[OBJECTIVE]:
Extract only the first line of the listing and every line after it up to and including the one with "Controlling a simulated". Omit the pictures.

[INFORMATION SHOWN]:
•••

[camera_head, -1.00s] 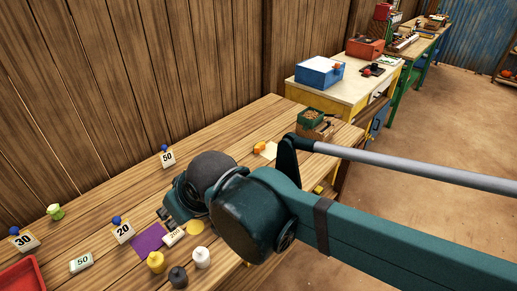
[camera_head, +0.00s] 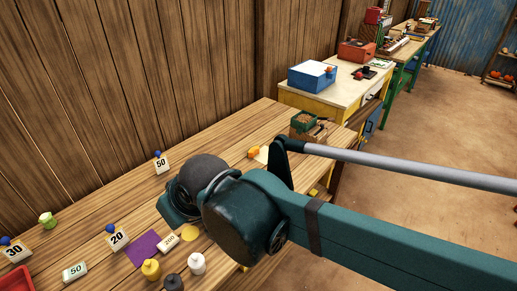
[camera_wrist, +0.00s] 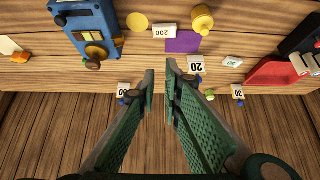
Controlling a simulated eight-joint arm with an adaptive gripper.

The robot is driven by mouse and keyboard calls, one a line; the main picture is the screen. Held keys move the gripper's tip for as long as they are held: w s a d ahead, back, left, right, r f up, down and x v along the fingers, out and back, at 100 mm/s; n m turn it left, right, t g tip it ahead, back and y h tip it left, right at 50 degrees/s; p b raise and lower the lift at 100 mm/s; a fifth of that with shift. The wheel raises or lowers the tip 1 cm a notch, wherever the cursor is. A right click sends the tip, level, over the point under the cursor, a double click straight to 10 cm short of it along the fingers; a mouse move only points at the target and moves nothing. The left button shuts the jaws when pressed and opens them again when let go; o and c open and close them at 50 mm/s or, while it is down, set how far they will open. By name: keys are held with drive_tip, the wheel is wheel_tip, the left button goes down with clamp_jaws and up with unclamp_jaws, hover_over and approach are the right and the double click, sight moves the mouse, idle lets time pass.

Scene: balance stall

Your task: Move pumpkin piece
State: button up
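A small orange pumpkin piece (camera_head: 254,152) lies on the wooden table at the edge of a white card (camera_head: 263,155). In the wrist view the piece (camera_wrist: 20,57) is at the far left, beside the card (camera_wrist: 9,45). My gripper (camera_wrist: 160,70) is open and empty, with a narrow gap between its green fingertips. It is well away from the piece, and in the head view my arm hides the fingers. A blue device with a round dial (camera_wrist: 87,18) stands on the table in the wrist view. My arm hides it in the head view.
A purple mat (camera_head: 143,247), a 200 block (camera_head: 167,242), a yellow disc (camera_head: 190,232) and several weights, including a yellow one (camera_head: 151,269), lie near the front. Much of the back table is clear.

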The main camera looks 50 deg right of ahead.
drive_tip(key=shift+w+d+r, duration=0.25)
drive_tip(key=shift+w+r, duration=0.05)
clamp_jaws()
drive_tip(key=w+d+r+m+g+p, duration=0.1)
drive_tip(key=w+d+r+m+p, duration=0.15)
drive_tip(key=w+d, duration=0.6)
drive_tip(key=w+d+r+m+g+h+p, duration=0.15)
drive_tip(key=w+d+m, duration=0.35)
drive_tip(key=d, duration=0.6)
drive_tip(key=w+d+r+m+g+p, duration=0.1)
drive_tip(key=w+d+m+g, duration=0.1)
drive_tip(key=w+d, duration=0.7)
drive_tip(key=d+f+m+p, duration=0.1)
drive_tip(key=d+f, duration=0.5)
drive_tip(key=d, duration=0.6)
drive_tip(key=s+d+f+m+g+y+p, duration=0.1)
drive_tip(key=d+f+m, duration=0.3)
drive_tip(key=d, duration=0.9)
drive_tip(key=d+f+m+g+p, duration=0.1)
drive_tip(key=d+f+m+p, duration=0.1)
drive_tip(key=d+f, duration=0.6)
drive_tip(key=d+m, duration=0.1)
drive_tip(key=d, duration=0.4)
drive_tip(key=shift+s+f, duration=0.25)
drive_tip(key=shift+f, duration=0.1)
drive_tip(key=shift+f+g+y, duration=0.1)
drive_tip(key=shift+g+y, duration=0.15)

•••

[EXERCISE SOLUTION]:
[camera_head, -1.00s] 
[camera_head, +0.00s] 
[camera_wrist, +0.00s] 
Controlling a simulated eight-joint arm with an adaptive gripper.

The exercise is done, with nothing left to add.